たしかに三つの視点だが、それは絡み合うというよりも(わけがわからなくなるというよりも)、だんだん純化されていく。最後は、まあ、希望というか、明るい何かがないと映画にならないということなのか、明るく終わる。もちろんこの明るさを絶対的な明るさ(つまり、無)と見る人もいるだろう。むしろ、「絶対的な明るさ」と見てしまうのが自然かもしれない。
私の不満は、三つの視点のうちの、最初の視点。これは、まあ、安藤サクラの視点になるのだろうなあ。ただ、この視点が、あまりにも安藤サクラ安藤サクラ安藤サクラしているというか、それはいくらなんでも違うだろうと感じてしまうところがある。
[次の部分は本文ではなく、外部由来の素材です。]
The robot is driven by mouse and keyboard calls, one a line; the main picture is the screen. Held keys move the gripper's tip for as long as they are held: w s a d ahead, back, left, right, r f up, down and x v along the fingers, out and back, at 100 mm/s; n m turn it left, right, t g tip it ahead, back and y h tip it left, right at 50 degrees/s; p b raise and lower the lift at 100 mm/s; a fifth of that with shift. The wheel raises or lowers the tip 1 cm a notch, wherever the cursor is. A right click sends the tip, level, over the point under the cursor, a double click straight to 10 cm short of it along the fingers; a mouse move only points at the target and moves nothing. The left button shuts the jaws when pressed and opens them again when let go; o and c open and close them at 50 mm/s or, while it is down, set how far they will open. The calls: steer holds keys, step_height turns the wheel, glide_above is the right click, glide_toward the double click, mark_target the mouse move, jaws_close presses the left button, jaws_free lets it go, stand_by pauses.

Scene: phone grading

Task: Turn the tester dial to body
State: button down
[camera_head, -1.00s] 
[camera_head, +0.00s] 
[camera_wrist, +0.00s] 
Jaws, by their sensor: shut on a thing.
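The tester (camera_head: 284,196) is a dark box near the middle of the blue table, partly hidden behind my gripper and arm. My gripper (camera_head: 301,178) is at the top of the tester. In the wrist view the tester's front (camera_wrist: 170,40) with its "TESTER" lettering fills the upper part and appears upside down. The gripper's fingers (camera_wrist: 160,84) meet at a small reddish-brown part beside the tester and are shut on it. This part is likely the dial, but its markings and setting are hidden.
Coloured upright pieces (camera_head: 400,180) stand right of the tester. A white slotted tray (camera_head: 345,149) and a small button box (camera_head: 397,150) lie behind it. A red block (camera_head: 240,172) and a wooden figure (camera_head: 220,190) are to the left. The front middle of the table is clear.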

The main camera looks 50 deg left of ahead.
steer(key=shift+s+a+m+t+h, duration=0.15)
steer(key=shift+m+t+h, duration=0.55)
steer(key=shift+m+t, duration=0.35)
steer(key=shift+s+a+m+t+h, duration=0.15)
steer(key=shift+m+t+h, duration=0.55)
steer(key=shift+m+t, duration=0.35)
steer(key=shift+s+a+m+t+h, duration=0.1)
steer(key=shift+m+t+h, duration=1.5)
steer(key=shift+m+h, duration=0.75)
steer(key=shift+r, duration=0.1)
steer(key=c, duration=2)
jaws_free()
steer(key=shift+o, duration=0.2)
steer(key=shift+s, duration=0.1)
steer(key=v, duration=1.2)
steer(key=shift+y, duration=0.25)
わざと、であることは承知の上で書くのだが、田中裕子の演技派「やりすぎ」。そのまわりの教員たちも「やりすぎ」。学校の不気味さを描きたいのかもしれないが、これではホラーであり、リアリティーというものがまったくない。
田中裕子の不気味さは、永山瑛太の視点で描かれる部分の、机の上の写真の向きを変えるところだけで十分だと思う。あ、こんなに冷静なんだ、と「わかる」。つまり、彼女がつねに他人の視線に自分がどう見えるかということを気にして生き抜いてきたことがわかる。ほかは、付録である。
いや、付録と書いたが、あの写真の向きを変えるときのような「心底」から動く何かは、黒川想矢にトロンボーンの吹き方を教える部分にとてもよく出ている。これは三つ目の視点(主役の少年の視点)であり、そこに、とてもうつくしい「救い」があるのだが、この「救い」を強調するために最初の非人間的な校長が演じられているのだとしたら、それはやっぱり違うだろうなあ、と思う。
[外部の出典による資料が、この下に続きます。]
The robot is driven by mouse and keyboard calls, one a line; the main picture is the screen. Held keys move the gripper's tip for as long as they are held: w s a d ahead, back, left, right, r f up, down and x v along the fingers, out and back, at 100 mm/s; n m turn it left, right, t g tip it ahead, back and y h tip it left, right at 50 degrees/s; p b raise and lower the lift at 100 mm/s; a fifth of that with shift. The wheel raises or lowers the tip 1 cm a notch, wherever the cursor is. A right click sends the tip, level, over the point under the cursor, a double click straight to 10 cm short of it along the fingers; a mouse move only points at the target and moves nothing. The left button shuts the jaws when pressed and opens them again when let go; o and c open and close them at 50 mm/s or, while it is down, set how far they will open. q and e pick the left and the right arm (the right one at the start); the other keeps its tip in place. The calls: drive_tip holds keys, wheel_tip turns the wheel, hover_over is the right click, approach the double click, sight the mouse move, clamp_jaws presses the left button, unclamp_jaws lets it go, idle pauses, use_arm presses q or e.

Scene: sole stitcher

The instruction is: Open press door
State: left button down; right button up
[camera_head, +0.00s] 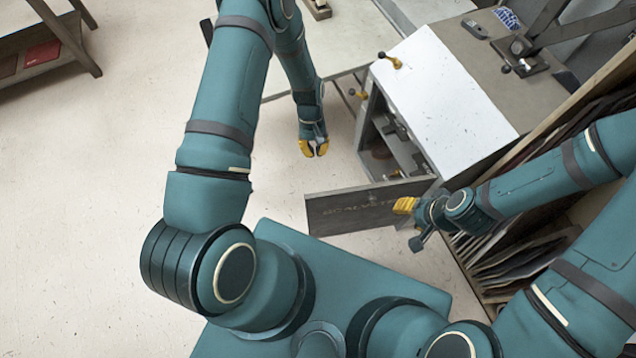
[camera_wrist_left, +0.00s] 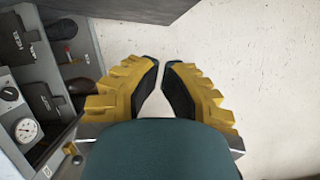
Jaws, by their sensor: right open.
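The press door (camera_head: 345,210) is a grey panel with lettering, swung out from the press (camera_head: 450,95), whose front compartment is exposed. My right gripper (camera_head: 405,206) is open at the right part of the door's face; I cannot tell whether it touches. My left gripper (camera_head: 314,149) is empty above the floor, left of the press and beyond the door. In the left wrist view its yellow fingers (camera_wrist_left: 161,64) have a narrow gap between their tips. The door (camera_wrist_left: 115,8) shows there at the top and the open compartment (camera_wrist_left: 50,65) at the left.
A rack of dark sheets (camera_head: 530,240) is at the right, under my right arm. A pale table (camera_head: 340,40) stands behind my left gripper. The floor (camera_head: 90,190) at the left is clear.

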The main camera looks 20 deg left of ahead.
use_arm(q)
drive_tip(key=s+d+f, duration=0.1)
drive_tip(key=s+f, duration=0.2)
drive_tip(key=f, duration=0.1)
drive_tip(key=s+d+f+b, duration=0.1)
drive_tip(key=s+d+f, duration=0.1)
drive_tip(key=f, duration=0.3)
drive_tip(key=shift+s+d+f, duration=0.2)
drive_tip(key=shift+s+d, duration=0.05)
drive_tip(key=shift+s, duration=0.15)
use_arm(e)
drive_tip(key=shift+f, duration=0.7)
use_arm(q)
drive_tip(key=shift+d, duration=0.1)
このトロンボーンと関係するのだが、途中に入るあいまいで汚れたような、いわば不気味な音が、不気味だけれど妙に悲しくてこれはなんだろうと思っていたら、このトロンボーンと、もうひとつの管楽器の音が組み合わさったものであった。黒川想矢と田中裕子がラッパを吹いて、その瞬間に、ああ、あれはこの音だったのかとわかる。この「伏線」が「現実」になって結晶するシーンが非常に美しい。(和音であることがわかるということが、何よりも非常に重要。ここにこの映画のテーマが凝縮している。)この映画のいちばん美しいシーン。それにぴったりの、いやあ、すばらしい音楽。担当は坂本龍一だが、あのシーンだけ、もう一度見ていいかなあと思う。もちろん、それを「美しい」と感じるためには、途中の「あれはいったい何の音?」みたいな感じを味わわないといけないんだけれどね。
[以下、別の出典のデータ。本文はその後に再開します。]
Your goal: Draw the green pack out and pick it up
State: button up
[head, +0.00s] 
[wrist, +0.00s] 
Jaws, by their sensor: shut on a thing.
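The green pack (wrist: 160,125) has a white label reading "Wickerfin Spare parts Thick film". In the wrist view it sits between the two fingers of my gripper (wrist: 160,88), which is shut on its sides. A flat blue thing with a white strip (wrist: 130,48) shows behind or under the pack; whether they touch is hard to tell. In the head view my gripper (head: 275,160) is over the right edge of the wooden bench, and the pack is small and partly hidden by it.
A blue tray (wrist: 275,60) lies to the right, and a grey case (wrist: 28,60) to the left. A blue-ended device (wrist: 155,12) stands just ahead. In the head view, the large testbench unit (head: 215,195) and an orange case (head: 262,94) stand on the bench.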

脚本の坂元裕二はこの作品でカンヌ映画祭の賞を取っているのだが、坂本龍一の音楽の方が私には強烈に印象に残る。坂元裕二がつくりあげた人間は、前半の田中裕子、それから中村獅童の「役」が象徴的だが、あまりに極端で、「嘘」になってしまっていると思う。田中裕子はトロンボーンのシーンで「嘘」から「ほんとう」にかわったが。
こどもの演技では、私は「奇跡」の漫才兄弟(?)の自由な演技がとても好きだが、この作品は「三つの視点」の組み合わせであるだけに、あの映画のような気ままな、まるでルノワールの登場人物のような気ままな演技は不可能で、黒川想矢、柊木陽太は、ちょっとかわいそうな感じがした。そういう「枠」のなかで子どもを動かす是枝も、かなり無理をしているのかなあとも思った。
そういう意味では、この脚本はよくできてはいるのかもしれないが、それは何というか、「賞狙い」の「よくできた脚本」という気もする。前回の、誰のだった可名前は忘れたが「ドライブ・マイ・カー」も。